Monday, January 26, 2015

Braised Sausage with Balsamic-Glazed Onions and Grapes

My sister gave me Fine Cooking Cook Fresh: 150 Recipes for Cooking and Eating Fresh Year-Round for Christmas. It's a really exciting recipe book filled with recipes I'm terrified to try but that look fairly doable. I went through the book and marked a bunch of recipes I wanted to try, then I made my partner look at those recipes and identify a few to try one week.

The first recipe we tried was braised sausage with balsamic-glazed onions and grapes. It sounds super fancy, tastes fancy, but was fairly simple to make. Here's the only picture I took of it (I didn't think to do so earlier in the process) plus the summary.

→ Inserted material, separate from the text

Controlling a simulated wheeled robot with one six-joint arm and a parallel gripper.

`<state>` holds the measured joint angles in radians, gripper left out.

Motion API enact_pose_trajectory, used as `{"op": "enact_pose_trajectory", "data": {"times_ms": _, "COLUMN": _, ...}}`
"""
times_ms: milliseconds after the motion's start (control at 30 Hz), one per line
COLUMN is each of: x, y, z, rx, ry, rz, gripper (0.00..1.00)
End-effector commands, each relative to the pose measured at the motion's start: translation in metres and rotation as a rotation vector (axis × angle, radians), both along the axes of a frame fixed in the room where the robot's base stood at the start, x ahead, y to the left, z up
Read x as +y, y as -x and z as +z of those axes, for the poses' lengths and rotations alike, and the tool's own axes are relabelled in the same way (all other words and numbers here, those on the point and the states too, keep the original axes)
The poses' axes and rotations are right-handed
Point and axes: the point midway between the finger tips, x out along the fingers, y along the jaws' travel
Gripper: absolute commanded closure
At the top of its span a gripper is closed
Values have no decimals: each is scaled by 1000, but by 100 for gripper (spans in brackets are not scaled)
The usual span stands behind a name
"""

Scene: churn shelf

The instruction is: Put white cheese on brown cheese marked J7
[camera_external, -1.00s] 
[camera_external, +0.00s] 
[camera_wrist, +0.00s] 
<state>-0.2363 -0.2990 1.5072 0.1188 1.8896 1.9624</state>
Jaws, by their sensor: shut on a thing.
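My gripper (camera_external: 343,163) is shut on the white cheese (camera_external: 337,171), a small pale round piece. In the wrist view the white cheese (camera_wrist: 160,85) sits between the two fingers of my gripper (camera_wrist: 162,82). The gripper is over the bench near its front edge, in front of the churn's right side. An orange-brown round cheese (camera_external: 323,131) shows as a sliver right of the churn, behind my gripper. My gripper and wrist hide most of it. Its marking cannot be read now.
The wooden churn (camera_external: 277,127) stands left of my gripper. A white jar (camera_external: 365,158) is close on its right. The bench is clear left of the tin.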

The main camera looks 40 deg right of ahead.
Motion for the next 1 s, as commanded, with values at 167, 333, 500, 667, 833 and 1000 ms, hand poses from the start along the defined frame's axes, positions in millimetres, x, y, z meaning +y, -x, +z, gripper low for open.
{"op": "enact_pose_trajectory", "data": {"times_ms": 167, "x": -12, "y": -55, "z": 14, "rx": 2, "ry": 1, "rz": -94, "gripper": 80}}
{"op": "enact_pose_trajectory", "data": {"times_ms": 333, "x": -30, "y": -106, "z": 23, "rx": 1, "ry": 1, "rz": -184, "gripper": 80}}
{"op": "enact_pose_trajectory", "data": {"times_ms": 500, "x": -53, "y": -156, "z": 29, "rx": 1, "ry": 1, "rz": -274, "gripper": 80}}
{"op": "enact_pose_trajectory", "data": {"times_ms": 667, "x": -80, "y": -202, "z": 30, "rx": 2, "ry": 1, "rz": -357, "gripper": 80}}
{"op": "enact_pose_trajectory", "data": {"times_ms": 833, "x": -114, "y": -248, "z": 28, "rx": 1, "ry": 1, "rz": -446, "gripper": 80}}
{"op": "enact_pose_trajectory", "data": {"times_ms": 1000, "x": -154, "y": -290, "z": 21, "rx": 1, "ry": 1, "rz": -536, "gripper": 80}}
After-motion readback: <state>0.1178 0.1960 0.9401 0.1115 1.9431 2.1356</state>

Salad, baguette, and sausage dinner

I'd like to give a couple little disclaimers:

  • I really don't like vinegar that much. I like pickles, but vinegar itself is gross (remnant from my first job mixing giant vats of coleslaw at KFC). That said, this is good and doesn't taste like vinegar at all.
  • We didn't use fancy anything. The sausage was the prepackaged store brand sausage from the meat department. I wager fancier stuff would taste even better.

Ingredients

3 Tbs olive oil
8 links (about 2 lb.) sweet Italian sausage, pricked with a fork
1 large yellow onion, thinly sliced (about 2 cups)
1/2 tsp kosher salt
1/2 cup lower-salt chicken broth
2 Tbs balsamic vinegar
20 seedless red grapes, halved
2 Tbs chopped fresh oregano

Directions

Heat 1 Tbs olive oil over medium heat, add the sausages and cook, turning every few minutes until they're brown all over. Remove to a large plate.

Add remaining olive oil, onions, and salt and cook until the onion softens and turns light brown. Add the chicken broth and balsamic vinegar and scrape the bottom of the skillet to incorporate browned bits. Reduce to a gentle simmer.

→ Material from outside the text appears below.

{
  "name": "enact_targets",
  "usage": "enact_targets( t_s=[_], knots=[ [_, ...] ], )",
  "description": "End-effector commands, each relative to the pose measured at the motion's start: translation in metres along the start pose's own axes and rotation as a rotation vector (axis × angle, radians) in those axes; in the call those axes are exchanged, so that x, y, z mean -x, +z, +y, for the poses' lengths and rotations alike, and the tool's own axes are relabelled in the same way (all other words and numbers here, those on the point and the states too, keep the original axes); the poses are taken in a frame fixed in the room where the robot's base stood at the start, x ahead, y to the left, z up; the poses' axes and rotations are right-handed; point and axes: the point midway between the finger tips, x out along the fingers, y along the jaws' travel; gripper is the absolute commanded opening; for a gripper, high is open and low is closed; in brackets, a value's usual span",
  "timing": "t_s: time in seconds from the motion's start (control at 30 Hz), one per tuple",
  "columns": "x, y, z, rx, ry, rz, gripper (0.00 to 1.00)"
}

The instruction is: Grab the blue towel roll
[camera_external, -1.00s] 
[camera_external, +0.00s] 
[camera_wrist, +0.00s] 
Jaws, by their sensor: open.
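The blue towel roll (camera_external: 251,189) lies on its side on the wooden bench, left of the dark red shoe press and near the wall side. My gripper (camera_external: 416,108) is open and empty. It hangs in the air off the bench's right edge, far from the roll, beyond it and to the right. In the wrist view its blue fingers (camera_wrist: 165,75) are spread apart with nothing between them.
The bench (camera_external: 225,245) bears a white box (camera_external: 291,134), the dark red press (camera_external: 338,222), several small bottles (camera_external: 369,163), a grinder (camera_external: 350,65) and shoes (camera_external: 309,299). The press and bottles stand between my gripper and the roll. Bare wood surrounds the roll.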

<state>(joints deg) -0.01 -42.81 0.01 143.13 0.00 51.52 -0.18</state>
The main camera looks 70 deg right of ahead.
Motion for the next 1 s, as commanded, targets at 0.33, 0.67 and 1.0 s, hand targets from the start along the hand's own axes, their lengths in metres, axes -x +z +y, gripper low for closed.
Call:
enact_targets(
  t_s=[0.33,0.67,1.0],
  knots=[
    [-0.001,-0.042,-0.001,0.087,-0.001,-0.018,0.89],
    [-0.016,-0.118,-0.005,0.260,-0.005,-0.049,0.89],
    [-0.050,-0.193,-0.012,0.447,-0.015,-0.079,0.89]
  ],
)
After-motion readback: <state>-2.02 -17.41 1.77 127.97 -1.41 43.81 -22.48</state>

Add sausages and grapes, cover skillet with the lid ajar, and cook until the sausages are cooked, about 25 minutes. Stir occasionally. Serve sprinkled with oregano.



I'd say the fresh oregano is worth it, but we had a ridiculously hard time finding it in stores right after the holidays. You can probably sub dried, which I'll do if I can't find fresh easily. It's actually suggested you serve with baguette and a salad, which is how we ended up with the above salad. If you need to stay gluten-free, don't do the baguette or substitute something gluten-free. The whole thing took maybe 45 minutes including prep (which includes slicing the onion and grapes). We ate leftovers for a week. When you eat the leftovers, just watch that initially some coagulated fat will be on the top. Just scrape it off and reheat.

The book has some commentary I didn't copy out. It's written so that someone like my partner, who can cook a bit but not much, can follow the directions. It describes how the oil should look before you add the sausage and what temperatures to use at which stage. It also tells you to cut into the sausage at the end to figure out if it's cooked. Seriously, this book is awesome. I recommend finding it.